# Problem statement
Reproduce nothing but the closing run of lines: the line with "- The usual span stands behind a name" and each line that follows it to the end of the data.

# Items from a data source
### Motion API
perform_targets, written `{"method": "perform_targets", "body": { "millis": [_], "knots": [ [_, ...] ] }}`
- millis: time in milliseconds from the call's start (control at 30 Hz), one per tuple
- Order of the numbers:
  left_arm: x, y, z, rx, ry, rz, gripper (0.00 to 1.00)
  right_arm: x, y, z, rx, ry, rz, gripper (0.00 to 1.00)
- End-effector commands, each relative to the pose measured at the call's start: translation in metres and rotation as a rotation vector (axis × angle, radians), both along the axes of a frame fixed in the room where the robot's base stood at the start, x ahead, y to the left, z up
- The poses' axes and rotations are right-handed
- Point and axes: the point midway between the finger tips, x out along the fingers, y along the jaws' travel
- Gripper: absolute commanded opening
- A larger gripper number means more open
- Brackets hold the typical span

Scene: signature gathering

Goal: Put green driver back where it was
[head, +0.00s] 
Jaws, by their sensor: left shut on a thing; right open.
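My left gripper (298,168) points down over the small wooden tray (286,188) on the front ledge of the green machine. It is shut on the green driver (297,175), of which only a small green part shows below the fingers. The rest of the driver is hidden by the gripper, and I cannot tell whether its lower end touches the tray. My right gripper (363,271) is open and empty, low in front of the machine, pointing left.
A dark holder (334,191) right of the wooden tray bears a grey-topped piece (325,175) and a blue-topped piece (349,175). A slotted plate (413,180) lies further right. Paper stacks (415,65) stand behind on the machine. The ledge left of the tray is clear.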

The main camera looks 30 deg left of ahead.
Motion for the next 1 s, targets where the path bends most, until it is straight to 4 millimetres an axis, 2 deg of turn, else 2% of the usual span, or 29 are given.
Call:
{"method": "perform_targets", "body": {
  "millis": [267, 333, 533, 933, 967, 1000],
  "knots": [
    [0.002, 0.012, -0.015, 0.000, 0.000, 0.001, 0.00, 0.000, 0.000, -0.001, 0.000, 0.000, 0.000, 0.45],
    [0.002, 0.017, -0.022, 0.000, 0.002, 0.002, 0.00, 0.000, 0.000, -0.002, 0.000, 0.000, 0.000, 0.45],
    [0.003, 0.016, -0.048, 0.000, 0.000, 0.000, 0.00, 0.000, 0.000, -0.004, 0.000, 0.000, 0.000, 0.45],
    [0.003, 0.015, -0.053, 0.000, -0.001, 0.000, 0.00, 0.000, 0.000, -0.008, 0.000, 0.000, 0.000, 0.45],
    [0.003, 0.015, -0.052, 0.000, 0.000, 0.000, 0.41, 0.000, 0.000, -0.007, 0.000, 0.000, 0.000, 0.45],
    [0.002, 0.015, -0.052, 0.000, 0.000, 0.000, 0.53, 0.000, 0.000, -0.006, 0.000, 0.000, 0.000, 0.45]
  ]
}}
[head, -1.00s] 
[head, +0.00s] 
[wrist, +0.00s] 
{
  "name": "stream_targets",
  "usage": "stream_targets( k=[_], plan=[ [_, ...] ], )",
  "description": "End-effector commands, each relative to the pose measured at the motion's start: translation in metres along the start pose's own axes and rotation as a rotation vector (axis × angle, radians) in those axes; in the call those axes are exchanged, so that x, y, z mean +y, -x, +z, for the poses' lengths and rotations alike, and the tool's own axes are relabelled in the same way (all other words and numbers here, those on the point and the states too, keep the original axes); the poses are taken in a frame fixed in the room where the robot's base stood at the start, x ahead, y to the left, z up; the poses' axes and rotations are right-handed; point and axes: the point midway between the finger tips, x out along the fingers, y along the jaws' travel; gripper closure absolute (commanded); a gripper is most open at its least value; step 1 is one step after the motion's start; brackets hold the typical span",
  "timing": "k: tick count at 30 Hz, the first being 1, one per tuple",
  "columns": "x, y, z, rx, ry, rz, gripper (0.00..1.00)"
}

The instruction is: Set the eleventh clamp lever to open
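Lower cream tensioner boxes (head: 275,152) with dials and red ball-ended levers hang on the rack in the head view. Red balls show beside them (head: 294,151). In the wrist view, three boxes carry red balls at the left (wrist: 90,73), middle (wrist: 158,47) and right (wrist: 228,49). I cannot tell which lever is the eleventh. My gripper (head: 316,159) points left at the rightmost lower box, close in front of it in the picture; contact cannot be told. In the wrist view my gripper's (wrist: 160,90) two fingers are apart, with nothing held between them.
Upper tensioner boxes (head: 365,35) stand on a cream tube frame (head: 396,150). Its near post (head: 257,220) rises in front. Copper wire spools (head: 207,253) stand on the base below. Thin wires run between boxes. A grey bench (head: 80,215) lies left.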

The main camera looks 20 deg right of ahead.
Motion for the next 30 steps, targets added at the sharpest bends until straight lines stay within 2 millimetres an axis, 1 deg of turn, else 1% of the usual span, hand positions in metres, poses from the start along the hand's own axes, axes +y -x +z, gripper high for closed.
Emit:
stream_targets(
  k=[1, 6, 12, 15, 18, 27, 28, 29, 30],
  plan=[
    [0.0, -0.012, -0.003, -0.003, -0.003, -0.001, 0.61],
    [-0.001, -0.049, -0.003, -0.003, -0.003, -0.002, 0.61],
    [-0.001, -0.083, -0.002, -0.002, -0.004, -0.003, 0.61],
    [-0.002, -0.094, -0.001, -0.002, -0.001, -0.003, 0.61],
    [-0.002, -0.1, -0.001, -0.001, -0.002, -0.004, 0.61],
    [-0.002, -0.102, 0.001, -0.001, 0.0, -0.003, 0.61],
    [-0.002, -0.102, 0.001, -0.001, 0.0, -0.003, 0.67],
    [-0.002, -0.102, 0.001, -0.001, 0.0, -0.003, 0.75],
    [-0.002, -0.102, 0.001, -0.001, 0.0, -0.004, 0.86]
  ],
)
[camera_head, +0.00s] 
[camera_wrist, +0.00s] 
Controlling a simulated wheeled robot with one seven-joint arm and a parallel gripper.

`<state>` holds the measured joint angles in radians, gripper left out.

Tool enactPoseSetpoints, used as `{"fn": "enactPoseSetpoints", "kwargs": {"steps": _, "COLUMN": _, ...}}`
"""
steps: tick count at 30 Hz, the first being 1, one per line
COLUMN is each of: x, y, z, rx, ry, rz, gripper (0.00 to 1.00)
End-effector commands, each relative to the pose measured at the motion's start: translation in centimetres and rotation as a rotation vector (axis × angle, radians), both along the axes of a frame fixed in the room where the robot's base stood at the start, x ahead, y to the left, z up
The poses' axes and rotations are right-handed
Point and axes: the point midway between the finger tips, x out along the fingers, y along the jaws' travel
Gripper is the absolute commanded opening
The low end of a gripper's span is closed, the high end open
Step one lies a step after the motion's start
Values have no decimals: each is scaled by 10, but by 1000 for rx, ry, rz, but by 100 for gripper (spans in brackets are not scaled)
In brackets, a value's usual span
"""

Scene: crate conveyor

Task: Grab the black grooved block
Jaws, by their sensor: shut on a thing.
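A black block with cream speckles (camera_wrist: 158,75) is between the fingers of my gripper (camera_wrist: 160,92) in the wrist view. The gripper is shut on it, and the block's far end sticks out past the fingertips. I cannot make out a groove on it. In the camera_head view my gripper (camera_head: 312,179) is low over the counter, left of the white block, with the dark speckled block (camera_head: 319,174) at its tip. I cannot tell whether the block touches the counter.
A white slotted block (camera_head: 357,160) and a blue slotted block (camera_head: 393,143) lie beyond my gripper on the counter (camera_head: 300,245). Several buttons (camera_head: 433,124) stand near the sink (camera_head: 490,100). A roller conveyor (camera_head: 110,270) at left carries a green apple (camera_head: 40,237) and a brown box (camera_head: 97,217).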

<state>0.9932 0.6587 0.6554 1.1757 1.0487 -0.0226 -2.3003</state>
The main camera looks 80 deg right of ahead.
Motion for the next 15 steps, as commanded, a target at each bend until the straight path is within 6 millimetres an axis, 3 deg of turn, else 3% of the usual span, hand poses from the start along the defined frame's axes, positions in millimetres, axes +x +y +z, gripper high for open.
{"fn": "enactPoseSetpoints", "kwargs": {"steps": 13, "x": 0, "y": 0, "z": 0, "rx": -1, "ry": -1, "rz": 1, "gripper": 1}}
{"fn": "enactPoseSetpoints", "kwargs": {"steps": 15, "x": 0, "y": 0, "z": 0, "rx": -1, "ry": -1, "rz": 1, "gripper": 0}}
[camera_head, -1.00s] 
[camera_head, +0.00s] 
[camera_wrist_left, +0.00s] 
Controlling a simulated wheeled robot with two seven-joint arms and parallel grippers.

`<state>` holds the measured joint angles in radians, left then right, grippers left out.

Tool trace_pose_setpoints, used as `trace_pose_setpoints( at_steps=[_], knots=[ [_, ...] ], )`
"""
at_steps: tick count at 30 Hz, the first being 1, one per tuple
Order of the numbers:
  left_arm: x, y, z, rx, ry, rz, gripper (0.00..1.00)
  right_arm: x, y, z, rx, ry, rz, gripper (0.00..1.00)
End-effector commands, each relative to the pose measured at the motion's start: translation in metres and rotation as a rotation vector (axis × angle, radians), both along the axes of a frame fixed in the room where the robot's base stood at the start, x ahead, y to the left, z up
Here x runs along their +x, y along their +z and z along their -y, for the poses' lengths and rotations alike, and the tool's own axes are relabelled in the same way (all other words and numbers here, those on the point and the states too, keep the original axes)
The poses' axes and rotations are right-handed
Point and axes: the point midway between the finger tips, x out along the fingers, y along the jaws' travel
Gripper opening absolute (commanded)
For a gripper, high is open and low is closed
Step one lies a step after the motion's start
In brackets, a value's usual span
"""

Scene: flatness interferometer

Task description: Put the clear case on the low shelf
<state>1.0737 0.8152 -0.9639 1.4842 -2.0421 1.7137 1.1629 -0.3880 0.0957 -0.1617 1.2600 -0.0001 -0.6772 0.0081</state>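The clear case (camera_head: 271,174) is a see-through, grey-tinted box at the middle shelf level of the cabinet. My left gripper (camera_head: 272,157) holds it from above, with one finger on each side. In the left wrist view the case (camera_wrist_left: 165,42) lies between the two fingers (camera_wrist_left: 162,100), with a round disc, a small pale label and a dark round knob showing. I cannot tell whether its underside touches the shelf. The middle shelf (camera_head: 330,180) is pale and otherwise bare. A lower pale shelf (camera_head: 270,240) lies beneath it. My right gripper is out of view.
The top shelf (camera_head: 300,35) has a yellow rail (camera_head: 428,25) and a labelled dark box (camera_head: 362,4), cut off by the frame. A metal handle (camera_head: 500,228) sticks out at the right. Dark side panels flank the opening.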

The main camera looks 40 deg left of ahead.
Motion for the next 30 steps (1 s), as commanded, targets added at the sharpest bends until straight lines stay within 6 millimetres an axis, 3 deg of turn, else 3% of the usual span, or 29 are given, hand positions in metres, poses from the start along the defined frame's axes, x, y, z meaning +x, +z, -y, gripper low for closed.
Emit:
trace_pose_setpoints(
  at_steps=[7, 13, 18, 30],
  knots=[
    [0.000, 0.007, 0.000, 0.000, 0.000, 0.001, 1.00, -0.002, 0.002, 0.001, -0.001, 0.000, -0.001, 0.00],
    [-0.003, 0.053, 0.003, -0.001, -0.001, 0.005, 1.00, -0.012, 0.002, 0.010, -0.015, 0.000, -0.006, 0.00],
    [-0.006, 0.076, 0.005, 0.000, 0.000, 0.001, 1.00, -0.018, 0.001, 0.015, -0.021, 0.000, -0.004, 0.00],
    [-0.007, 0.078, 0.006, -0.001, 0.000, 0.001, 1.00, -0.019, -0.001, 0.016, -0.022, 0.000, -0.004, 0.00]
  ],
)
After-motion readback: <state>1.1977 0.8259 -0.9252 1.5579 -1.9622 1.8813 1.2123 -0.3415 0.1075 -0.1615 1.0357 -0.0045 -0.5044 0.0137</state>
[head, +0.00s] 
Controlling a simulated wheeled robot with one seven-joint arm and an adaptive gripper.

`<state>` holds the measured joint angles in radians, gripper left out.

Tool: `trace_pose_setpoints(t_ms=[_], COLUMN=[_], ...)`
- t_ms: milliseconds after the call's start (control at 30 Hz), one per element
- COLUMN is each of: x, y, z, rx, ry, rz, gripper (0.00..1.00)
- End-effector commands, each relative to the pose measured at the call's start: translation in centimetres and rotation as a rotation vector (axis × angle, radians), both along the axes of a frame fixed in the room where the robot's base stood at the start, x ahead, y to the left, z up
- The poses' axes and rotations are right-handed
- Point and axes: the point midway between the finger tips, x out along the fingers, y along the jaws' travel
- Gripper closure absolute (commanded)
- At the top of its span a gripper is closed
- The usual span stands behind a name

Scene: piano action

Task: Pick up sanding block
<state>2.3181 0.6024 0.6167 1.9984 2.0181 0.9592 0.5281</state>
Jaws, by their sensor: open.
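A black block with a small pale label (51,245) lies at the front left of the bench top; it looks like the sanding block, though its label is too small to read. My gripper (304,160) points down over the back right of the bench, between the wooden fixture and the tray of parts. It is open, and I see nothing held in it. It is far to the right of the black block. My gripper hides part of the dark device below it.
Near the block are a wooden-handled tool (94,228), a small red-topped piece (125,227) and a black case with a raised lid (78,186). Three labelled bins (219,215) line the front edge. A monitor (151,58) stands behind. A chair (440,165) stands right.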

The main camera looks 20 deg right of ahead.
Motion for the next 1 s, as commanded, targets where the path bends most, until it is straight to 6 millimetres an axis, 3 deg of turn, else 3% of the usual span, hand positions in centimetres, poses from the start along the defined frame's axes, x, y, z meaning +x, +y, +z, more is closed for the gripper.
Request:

# Exercise answer
- The usual span stands behind a name

Scene: piano action

Task: Pick up sanding block
<state>2.3181 0.6024 0.6167 1.9984 2.0181 0.9592 0.5281</state>
Jaws, by their sensor: open.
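A black block with a small pale label (51,245) lies at the front left of the bench top; it looks like the sanding block, though its label is too small to read. My gripper (304,160) points down over the back right of the bench, between the wooden fixture and the tray of parts. It is open, and I see nothing held in it. It is far to the right of the black block. My gripper hides part of the dark device below it.
Near the block are a wooden-handled tool (94,228), a small red-topped piece (125,227) and a black case with a raised lid (78,186). Three labelled bins (219,215) line the front edge. A monitor (151,58) stands behind. A chair (440,165) stands right.

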The main camera looks 20 deg right of ahead.
Motion for the next 1 s, as commanded, targets where the path bends most, until it is straight to 6 millimetres an axis, 3 deg of turn, else 3% of the usual span, hand positions in centimetres, poses from the start along the defined frame's axes, x, y, z meaning +x, +y, +z, more is closed for the gripper.
Request:

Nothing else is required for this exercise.